What are the options for funding family legal representation?

There are several options to fund family law cases. These are:

  • Speak to your chosen firm of solicitors to see if they offer a payment plan or if they will allow you to enter into a “Sears Tooth Agreement”. This is where your solicitor deducts what you owe them from the proceeds you might receive from the divorce settlement.
  • Obtain a litigation loan. Specialist loans to cover legal costs are becoming increasingly popular, and are essentially a personal loan to meet your legal costs. The loan is repayable out of the eventual settlement.
  • Obtain a Legal Services Payment Order (LSPO). This is an order where one party is ordered to pay the other an amount to enable them to obtain legal services. This is generally only applicable in a small number of cases.
  • Spousal maintenance. If one party can demonstrate a shortfall in their income during the divorce proceedings, a spouse can be ordered to pay interim maintenance until the divorce is finalised. This is referred to as “Maintenance Pending Suit”.
  • Funding from your ex-spouse/partner. If your ex has greater assets or income, they may agree to meet your legal costs. This can be appealing when you may otherwise have had to take out a loan which would include interest and reduce the resources available for division.
  • Borrowing money from family/friends. This is often the cheapest way to borrow money and you can agree to repay the loan from any financial settlement. It is important to have a legal document in place setting out the terms of repayment or there is a risk the court may ignore the loan when dividing the matrimonial assets.
  • Check your insurance/memberships for legal coverage. If you are a member of a trade union, they may offer you free legal help or you might get assistance with legal expenses as part of another subscription, insurance policy, or credit card agreement.

Alternatively, you can represent yourself and deal with the divorce online. Although you will certainly save money, the stress and anxiety involved in acting for yourself, not to mention the time taken up in doing so, may far outweigh any costs savings benefits. If you have a low income or are in receipt of certain benefits and have little in the way of savings, you may also be able to get help with your court fees.

What are the pitfalls of representing myself in court?

Representing yourself may seem like a good idea if you are concerned about legal costs, but navigating the complexities of legal proceedings can be daunting, requiring a deep understanding of the law and court procedures. Here are some of the common pitfalls:

  • Beware of those offering advice. There are lots of individuals on the internet offering advice on how to represent yourself and win. Often, they charge fees for this service, which can match those of fully qualified legal professionals, when their advice is typically based on their own experience of the family court.
  • You will need to research the law and how it applies to your case, become familiar with court procedure, how to prepare court documents, present the case, and challenge the other party’s evidence. Will you have time to do all that research? And even if you are committed to doing so, are you really going to be a match for the other side’s lawyer, who is likely to have many years of experience and training under their belt?
  • The law is dispassionate and objective, whereas litigants in person rarely are, because they are emotionally “all in” on their case. You may become passionate and animated by the arguments, but the other party’s solicitor will remain calm and rational. If you start to get angry, you risk damaging your case. Your passion, no matter how heart felt will not help you in court. It will hinder you and potentially harm your case.
  • You may lose perspective. For many litigants in person, they feel the whole court system is against them rather than accepting they are simply wrong in their interpretation of the law. This can be difficult for people who represent themselves to accept because they are so emotionally involved in the case.

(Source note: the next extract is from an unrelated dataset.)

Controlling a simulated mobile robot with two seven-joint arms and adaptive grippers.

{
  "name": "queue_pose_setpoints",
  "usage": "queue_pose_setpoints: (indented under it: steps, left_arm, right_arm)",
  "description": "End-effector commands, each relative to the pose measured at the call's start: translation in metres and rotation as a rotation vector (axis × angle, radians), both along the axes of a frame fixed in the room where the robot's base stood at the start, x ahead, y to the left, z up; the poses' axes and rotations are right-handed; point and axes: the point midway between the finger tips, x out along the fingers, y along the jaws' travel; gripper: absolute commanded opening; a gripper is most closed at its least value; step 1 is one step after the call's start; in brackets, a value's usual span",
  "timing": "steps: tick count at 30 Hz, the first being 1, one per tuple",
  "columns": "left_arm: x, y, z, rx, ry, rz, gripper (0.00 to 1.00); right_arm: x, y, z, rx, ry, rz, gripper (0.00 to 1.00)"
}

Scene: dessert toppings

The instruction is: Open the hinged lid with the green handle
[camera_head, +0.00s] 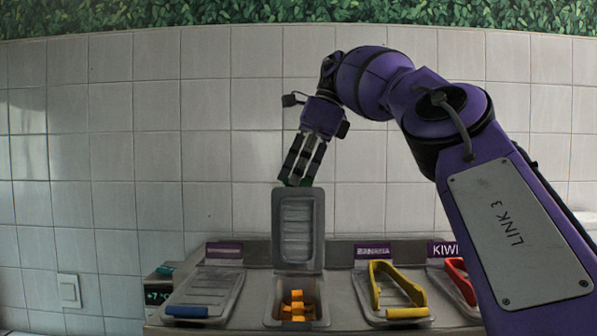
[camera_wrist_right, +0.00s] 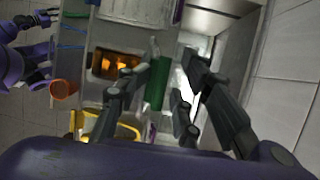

The lack of expertise, inadequate case preparation, procedural errors, and limited negotiating skills all underline just how difficult it is being a litigant in person. Think long and hard before going ahead, and see whether one of the funding alternatives described above may help you pay for specialist legal advice instead.

Is it possible to use a solicitor’s services more cheaply or smartly?

You may be able to make ad hoc or shorter appointments for free or at a set cost. Some solicitors provide 30 minutes legal advice for free; some offer a fixed fee for a certain amount of time. This way you will know how much the advice will cost in advance.

A free or fixed fee appointment can help you find out your rights and legal position and can be a good way to discuss procedural issues. To get the best out of your appointment, make a note of the points you want to raise, and take any relevant documentation or paperwork you want the solicitor to look at and advise upon. All these things can help make the most of a legal appointment, and reduce costs overall, whether you are acting for yourself or have fully funded legal representation.